**Given request:**
Skip pictures in the listing below; copy exactly the lines from the one with "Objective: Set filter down" through the one with "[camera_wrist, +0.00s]", inclusive.

**The input:**

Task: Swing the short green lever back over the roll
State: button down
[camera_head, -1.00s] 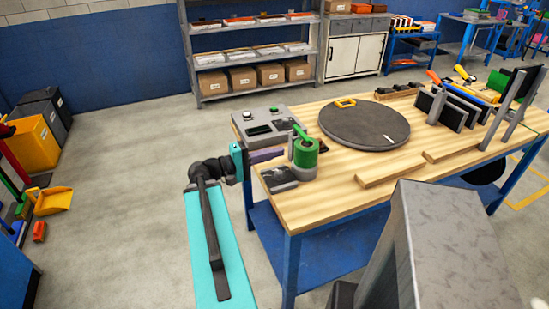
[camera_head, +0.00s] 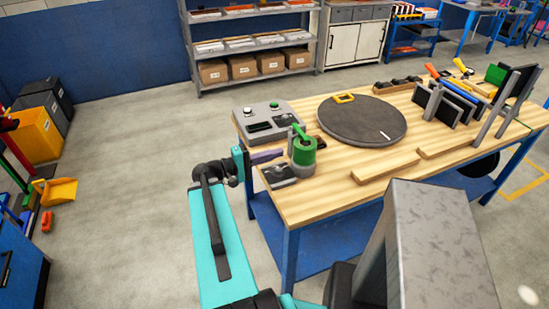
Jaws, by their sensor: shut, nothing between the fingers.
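The green roll (camera_head: 303,151) stands upright on a grey base near the left front corner of the wooden table (camera_head: 345,185). The short green lever (camera_head: 300,132) shows at the top of the roll, pointing up and to the left; whether it lies over the roll or beside it is hard to tell. My gripper (camera_head: 280,154) is at the table's left edge, just left of the roll. Its purple-grey fingers are shut and empty, pointing right towards the roll. I cannot tell whether the tips touch it.
A grey control panel (camera_head: 267,121) lies behind my gripper, and a small dark device (camera_head: 280,174) in front of it. A round dark turntable (camera_head: 362,125) is to the right. Wooden strips (camera_head: 385,165) and upright dark plates (camera_head: 440,108) stand further right.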

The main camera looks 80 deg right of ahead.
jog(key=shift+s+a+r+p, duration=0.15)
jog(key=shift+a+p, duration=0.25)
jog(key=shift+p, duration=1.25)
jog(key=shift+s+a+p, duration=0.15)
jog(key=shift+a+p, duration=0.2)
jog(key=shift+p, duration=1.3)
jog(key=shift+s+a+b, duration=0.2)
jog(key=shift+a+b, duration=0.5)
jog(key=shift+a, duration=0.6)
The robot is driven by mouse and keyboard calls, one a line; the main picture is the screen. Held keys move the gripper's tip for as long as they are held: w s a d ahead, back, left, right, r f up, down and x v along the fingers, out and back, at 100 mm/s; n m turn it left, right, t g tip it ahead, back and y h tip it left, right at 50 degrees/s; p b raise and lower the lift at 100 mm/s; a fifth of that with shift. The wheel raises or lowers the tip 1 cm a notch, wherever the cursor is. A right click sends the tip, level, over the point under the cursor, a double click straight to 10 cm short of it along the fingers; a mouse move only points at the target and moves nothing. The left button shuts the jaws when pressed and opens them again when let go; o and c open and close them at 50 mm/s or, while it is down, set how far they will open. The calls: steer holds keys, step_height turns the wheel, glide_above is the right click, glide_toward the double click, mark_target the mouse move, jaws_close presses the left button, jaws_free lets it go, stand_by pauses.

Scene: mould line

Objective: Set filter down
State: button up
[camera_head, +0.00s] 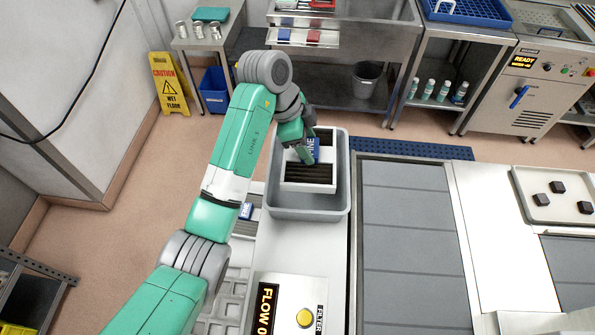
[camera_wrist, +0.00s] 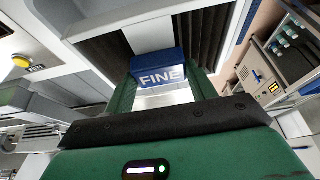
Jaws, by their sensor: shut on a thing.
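The filter (camera_head: 310,187) has a white frame, dark pleats and a blue handle marked FINE (camera_wrist: 158,77). My gripper (camera_head: 304,147) is shut on that blue handle. In the wrist view the two green fingers stand on either side of the handle, with dark pleats beyond them. In the head view the filter lies within the outline of a grey tub (camera_head: 308,214). I cannot tell whether it touches the tub's floor or hangs above it. The far part of the filter is partly hidden by my gripper.
A panel with a yellow button (camera_head: 304,318) and a FLOW display stands in front of the tub. A small blue item (camera_head: 246,211) sits left of the tub. A grey conveyor (camera_head: 411,240) runs to the right. A tray with dark blocks (camera_head: 541,198) is farther right.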

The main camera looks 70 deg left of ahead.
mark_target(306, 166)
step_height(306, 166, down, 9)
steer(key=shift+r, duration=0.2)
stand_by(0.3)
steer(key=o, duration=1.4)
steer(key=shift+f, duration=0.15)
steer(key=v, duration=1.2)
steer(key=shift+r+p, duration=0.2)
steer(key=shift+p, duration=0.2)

**The answer:**
Objective: Set filter down
State: button up
[camera_head, +0.00s] 
[camera_wrist, +0.00s] 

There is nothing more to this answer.